Search the data for the word "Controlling". Reproduce every line where it is found.

Data listing:
++++++++++++++++++++
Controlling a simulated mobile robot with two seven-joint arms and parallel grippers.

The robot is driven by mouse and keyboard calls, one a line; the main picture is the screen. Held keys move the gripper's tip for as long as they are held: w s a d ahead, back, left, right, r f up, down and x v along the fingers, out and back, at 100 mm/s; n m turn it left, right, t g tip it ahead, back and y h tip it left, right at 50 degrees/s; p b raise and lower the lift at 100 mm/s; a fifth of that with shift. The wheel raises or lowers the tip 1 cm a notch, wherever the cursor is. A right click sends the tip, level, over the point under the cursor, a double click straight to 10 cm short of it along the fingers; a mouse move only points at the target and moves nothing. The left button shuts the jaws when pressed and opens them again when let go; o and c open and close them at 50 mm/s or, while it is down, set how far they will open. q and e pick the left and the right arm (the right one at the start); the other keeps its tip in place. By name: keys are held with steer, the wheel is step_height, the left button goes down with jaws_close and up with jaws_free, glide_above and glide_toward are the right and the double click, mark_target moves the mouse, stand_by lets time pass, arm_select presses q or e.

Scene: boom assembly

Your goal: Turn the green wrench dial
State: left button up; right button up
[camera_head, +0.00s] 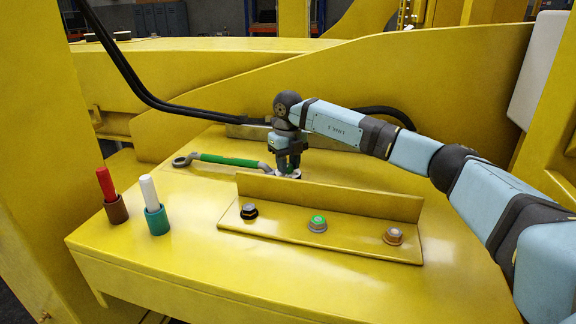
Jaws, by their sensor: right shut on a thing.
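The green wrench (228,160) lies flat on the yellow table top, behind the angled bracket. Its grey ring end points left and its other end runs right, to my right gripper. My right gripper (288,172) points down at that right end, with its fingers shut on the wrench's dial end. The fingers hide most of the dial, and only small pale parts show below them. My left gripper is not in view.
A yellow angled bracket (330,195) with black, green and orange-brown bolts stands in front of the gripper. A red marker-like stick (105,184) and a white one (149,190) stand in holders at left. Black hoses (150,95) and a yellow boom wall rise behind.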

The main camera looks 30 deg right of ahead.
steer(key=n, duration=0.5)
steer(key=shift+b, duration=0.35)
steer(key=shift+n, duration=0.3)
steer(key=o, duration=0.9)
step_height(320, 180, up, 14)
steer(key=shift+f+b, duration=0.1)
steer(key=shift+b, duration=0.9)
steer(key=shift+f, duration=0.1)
++++++++++++++++++++
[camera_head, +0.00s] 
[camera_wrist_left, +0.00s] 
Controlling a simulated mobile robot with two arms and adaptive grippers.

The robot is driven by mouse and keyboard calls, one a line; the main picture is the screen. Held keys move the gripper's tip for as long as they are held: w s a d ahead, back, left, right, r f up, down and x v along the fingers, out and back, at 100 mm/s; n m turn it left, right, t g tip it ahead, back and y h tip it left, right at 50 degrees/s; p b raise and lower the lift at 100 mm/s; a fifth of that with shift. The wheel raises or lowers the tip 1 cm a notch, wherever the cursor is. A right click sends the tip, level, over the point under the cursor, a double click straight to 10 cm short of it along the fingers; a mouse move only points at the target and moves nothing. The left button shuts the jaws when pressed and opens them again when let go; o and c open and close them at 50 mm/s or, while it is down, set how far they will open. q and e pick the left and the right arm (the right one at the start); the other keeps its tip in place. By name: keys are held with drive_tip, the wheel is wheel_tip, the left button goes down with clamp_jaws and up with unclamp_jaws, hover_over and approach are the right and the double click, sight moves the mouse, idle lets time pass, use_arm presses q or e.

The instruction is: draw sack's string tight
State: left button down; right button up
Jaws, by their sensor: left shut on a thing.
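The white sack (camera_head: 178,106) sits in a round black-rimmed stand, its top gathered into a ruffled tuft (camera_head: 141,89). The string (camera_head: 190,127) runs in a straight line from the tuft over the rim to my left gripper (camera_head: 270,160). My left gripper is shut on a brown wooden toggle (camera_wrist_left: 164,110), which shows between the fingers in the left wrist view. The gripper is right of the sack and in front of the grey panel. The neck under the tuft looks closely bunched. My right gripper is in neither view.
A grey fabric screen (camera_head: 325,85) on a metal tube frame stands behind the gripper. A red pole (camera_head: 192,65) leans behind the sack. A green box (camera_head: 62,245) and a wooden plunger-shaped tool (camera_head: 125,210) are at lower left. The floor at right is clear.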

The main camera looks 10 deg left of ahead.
++++++++++++++++++++
Exercise solution:
Controlling a simulated mobile robot with two seven-joint arms and parallel grippers.
Controlling a simulated mobile robot with two arms and adaptive grippers.

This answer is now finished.